■ **SET EXERCISE**: Write out each record again exactly as it stands.

■ **DATA SUPPLIED**:
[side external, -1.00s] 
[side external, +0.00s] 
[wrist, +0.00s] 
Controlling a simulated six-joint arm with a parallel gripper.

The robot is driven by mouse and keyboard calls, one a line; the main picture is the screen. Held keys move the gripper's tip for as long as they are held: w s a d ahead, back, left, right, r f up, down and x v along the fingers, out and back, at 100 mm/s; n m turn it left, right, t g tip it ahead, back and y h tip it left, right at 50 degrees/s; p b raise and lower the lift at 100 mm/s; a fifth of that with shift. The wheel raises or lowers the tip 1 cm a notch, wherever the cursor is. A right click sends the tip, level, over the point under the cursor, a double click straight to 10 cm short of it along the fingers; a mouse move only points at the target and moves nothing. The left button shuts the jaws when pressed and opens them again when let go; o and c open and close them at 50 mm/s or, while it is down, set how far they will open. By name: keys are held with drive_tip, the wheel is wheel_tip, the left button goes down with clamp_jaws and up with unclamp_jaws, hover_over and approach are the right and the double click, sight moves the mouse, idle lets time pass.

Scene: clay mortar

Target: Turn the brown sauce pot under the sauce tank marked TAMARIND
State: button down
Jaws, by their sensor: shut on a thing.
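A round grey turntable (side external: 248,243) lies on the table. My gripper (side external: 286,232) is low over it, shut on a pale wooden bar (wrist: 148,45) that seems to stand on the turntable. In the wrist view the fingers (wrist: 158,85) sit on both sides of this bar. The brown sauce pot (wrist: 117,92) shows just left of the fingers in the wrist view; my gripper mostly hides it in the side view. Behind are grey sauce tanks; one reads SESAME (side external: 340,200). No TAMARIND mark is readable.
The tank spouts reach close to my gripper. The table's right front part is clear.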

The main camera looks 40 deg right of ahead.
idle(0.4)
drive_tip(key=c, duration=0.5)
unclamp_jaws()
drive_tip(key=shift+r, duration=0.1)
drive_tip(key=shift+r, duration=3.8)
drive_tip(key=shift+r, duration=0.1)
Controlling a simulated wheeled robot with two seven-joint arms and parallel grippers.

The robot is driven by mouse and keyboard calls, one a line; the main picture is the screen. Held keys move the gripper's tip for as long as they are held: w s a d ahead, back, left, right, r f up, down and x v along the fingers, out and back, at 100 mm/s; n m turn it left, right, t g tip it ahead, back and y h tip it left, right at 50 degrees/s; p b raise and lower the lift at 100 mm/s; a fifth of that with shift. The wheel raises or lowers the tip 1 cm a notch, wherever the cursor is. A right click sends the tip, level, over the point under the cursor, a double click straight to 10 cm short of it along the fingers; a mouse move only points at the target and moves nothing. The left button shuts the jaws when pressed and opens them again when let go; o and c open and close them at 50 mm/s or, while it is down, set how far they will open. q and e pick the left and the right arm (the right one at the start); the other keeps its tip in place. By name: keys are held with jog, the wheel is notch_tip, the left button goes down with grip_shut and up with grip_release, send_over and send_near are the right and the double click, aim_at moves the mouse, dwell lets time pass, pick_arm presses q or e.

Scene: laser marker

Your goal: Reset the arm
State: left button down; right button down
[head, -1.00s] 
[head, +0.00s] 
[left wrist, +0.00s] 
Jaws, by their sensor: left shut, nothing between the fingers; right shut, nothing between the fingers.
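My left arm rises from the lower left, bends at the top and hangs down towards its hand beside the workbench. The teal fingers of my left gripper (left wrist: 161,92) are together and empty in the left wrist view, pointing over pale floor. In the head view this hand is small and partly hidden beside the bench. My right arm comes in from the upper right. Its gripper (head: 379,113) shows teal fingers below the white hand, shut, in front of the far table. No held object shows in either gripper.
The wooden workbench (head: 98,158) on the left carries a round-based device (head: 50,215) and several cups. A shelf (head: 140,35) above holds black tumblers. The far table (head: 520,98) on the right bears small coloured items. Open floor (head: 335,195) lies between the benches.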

■ **SOLUTION TO THE PROBLEM**:
[side external, -1.00s] 
[side external, +0.00s] 
[wrist, +0.00s] 
Controlling a simulated six-joint arm with a parallel gripper.

The robot is driven by mouse and keyboard calls, one a line; the main picture is the screen. Held keys move the gripper's tip for as long as they are held: w s a d ahead, back, left, right, r f up, down and x v along the fingers, out and back, at 100 mm/s; n m turn it left, right, t g tip it ahead, back and y h tip it left, right at 50 degrees/s; p b raise and lower the lift at 100 mm/s; a fifth of that with shift. The wheel raises or lowers the tip 1 cm a notch, wherever the cursor is. A right click sends the tip, level, over the point under the cursor, a double click straight to 10 cm short of it along the fingers; a mouse move only points at the target and moves nothing. The left button shuts the jaws when pressed and opens them again when let go; o and c open and close them at 50 mm/s or, while it is down, set how far they will open. By name: keys are held with drive_tip, the wheel is wheel_tip, the left button goes down with clamp_jaws and up with unclamp_jaws, hover_over and approach are the right and the double click, sight moves the mouse, idle lets time pass.

Scene: clay mortar

Target: Turn the brown sauce pot under the sauce tank marked TAMARIND
State: button down
Jaws, by their sensor: shut on a thing.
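A round grey turntable (side external: 248,243) lies on the table. My gripper (side external: 286,232) is low over it, shut on a pale wooden bar (wrist: 148,45) that seems to stand on the turntable. In the wrist view the fingers (wrist: 158,85) sit on both sides of this bar. The brown sauce pot (wrist: 117,92) shows just left of the fingers in the wrist view; my gripper mostly hides it in the side view. Behind are grey sauce tanks; one reads SESAME (side external: 340,200). No TAMARIND mark is readable.
The tank spouts reach close to my gripper. The table's right front part is clear.

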The main camera looks 40 deg right of ahead.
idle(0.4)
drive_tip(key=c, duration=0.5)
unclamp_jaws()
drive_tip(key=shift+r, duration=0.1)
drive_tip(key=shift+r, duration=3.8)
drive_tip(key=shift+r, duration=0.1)
Controlling a simulated wheeled robot with two seven-joint arms and parallel grippers.

The robot is driven by mouse and keyboard calls, one a line; the main picture is the screen. Held keys move the gripper's tip for as long as they are held: w s a d ahead, back, left, right, r f up, down and x v along the fingers, out and back, at 100 mm/s; n m turn it left, right, t g tip it ahead, back and y h tip it left, right at 50 degrees/s; p b raise and lower the lift at 100 mm/s; a fifth of that with shift. The wheel raises or lowers the tip 1 cm a notch, wherever the cursor is. A right click sends the tip, level, over the point under the cursor, a double click straight to 10 cm short of it along the fingers; a mouse move only points at the target and moves nothing. The left button shuts the jaws when pressed and opens them again when let go; o and c open and close them at 50 mm/s or, while it is down, set how far they will open. q and e pick the left and the right arm (the right one at the start); the other keeps its tip in place. By name: keys are held with jog, the wheel is notch_tip, the left button goes down with grip_shut and up with grip_release, send_over and send_near are the right and the double click, aim_at moves the mouse, dwell lets time pass, pick_arm presses q or e.

Scene: laser marker

Your goal: Reset the arm
State: left button down; right button down
[head, -1.00s] 
[head, +0.00s] 
[left wrist, +0.00s] 
Jaws, by their sensor: left shut, nothing between the fingers; right shut, nothing between the fingers.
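My left arm rises from the lower left, bends at the top and hangs down towards its hand beside the workbench. The teal fingers of my left gripper (left wrist: 161,92) are together and empty in the left wrist view, pointing over pale floor. In the head view this hand is small and partly hidden beside the bench. My right arm comes in from the upper right. Its gripper (head: 379,113) shows teal fingers below the white hand, shut, in front of the far table. No held object shows in either gripper.
The wooden workbench (head: 98,158) on the left carries a round-based device (head: 50,215) and several cups. A shelf (head: 140,35) above holds black tumblers. The far table (head: 520,98) on the right bears small coloured items. Open floor (head: 335,195) lies between the benches.

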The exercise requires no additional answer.